My Old Friend, Grief

2019

My Old Friend, Grief


There will be joy after grief. From experience, I know this to be true.


When my dad died at age 53, the shock was staggering. I’d just sat with him on the patio the evening before, and he was fine, enjoying his brandy Manhattan (easy on the vermouth) while my daughter, Jessica, played with the hose, intent on trying to water down Grandpa’s drink. Dad’s love had recently anchored me through the hardest time in my life, and he loved his little Jessica, who hadn’t even turned three yet.


Grief didn’t move on or magically disappear, but my life continued.


At the time, Jessica and I lived in a second-floor apartment, and coming home after work, or after picking up Jessica from school, or from an outing, climbing those stairs seemed a herculean task. There was a fog over the days that made them seem long and lonely. The heaviness of my dad’s death settled deep inside my body and stayed, making itself comfortable.


My family didn’t talk about Dad’s death. I didn’t know about support groups. Other than a compassionate boss who took me into her office after I started sobbing at my desk, I had no one to talk to about it. I was sent home from work, and there I stayed, unable to function without crying for three days, until I could return to my job.
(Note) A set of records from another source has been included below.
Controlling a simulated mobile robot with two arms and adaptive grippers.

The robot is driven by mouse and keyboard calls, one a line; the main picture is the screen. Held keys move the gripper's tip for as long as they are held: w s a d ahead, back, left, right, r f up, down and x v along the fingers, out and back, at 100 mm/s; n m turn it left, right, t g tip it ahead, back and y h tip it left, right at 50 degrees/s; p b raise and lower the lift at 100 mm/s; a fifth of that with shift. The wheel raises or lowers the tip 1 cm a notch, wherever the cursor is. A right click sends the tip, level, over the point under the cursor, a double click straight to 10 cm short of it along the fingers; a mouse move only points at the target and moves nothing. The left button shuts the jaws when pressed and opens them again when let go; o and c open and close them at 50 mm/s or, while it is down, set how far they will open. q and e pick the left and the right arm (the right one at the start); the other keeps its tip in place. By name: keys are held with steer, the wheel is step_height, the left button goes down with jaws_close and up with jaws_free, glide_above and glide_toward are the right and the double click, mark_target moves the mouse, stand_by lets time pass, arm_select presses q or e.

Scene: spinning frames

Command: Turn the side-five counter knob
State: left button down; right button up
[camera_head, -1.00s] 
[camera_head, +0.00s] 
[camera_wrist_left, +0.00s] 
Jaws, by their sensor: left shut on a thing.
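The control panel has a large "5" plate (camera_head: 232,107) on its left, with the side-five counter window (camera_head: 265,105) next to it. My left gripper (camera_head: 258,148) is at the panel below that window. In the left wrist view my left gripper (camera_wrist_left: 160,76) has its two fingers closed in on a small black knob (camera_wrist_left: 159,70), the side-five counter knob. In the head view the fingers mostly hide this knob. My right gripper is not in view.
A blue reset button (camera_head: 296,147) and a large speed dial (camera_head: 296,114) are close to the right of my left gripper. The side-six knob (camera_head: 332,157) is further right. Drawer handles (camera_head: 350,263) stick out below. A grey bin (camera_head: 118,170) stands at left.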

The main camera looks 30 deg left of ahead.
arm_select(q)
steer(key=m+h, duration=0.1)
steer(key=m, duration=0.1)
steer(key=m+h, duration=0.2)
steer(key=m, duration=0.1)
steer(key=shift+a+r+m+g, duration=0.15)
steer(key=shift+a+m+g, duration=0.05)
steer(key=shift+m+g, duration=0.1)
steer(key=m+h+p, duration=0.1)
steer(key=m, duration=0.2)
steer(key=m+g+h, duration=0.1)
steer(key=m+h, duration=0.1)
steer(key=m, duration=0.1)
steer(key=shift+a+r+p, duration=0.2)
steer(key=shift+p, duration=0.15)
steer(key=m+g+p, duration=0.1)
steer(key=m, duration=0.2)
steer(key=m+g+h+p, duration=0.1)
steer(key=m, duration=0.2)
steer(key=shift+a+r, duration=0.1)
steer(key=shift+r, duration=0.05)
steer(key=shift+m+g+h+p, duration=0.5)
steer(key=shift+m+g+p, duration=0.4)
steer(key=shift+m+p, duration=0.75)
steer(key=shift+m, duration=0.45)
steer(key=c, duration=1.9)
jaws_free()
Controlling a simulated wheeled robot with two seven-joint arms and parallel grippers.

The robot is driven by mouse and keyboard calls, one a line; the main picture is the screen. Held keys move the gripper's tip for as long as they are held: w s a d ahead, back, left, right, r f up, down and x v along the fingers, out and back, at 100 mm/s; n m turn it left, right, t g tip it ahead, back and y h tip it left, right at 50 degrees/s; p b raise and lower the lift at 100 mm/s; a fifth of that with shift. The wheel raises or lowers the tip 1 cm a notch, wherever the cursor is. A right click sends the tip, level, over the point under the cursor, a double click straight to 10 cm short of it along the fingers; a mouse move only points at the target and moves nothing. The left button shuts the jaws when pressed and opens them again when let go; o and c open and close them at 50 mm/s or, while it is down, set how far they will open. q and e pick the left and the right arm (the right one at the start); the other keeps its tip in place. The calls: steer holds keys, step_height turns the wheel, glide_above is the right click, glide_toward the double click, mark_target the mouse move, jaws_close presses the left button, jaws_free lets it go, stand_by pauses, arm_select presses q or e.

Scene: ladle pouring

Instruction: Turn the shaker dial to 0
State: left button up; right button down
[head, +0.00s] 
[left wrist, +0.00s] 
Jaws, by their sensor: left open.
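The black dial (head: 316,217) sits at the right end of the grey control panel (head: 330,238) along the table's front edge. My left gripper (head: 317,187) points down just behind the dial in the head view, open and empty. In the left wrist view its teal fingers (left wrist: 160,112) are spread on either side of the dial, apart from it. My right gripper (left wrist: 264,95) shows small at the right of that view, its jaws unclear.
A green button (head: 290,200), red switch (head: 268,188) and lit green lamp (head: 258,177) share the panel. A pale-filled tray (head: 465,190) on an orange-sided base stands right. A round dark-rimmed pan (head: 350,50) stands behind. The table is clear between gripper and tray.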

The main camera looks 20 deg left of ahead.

I wonder about how our dad’s death affected my brother and sister. I carried Jack’s anger and blame that somehow “I killed him,” as my little daughter and I had moved three times in as many years, and each time, Dad had helped us get an old copper-colored Naugahyde sleeper sofa that seemed to weigh more than a semi-truck in and out of our apartments.


As for Jill, she started crying while we walked behind a procession of men in their dress blues carrying a flag to Dad’s resting place at Woods Cemetery. Mom told her to stop and to be proud as the twenty-one-gun salute began. The sound of the guns was shocking. I felt like I’d been struck in the heart with each bang.

In the forty-five years that have passed since then, there have been other sorrows, like the sudden death of my “other mother,” Pat Martin. Then Mom and my sister, Jill, died, and grief came to visit again. Or had it never left?


But joy and awe came again, too, in many ways, through nature and in my family, as when my grandson Ethan got married, and when Dane and I encountered a playful water snake on Washington Island.


After a harrowing ride through the Devil’s Crossing, pitched by the wild tossing of the waves, we stumbled off the ferry and drove to our favorite cabin, Sunrise Lodge.


The wind had picked up as we walked down the road and turned on a path that led to a beach along the east side of the island. Suddenly, Dane and I stopped and pointed. A friend was swimming alongside us next to the shore: a not too big or too small, just right-sized water snake!


As we watched, it stopped, poked its skinny head up from the water, and looked right at us. We thought it was a fluke until we sat on a log to watch. Over and over, as if playing peekaboo, the snake would coil down and around, creating a whirling pattern, then pop up and peer directly at us!


We didn’t want to leave. If there had been a sudden thunderstorm, we would have stayed plastered to the log, mouths agape, hearts wide open, soaking wet.


Eventually, we had to move on—a tough decision, as the snake was still entertaining us with its antics. But the rest of the island beckoned, and daylight was fading.


Mom and Jill’s deaths were still fresh in my heart, but life doesn’t wait for grieving folks. It was time for Ethan’s wedding. Dane and I stayed at my daughter’s home for their last night with Ethan living under their roof. His sister, Helena, let us use her bedroom for the night, and she chose to sleep on a blow-up mattress in her brother’s room.


There were plenty of laughs, sweet family times, and a beautiful wedding that weekend. I thought of my dad and mom, and especially how Jill would have loved to be there. In the morning, we said our goodbyes. I woke Helena up to get a hug and a quick “I love you,” and we drove back home.


Weeks later, Helena was killed in a car accident. My old friend grief came knocking, knocking, knocking, and hasn’t left. But even with grief as a companion, I have experienced great joy and awe before and since these events, and I know I will again.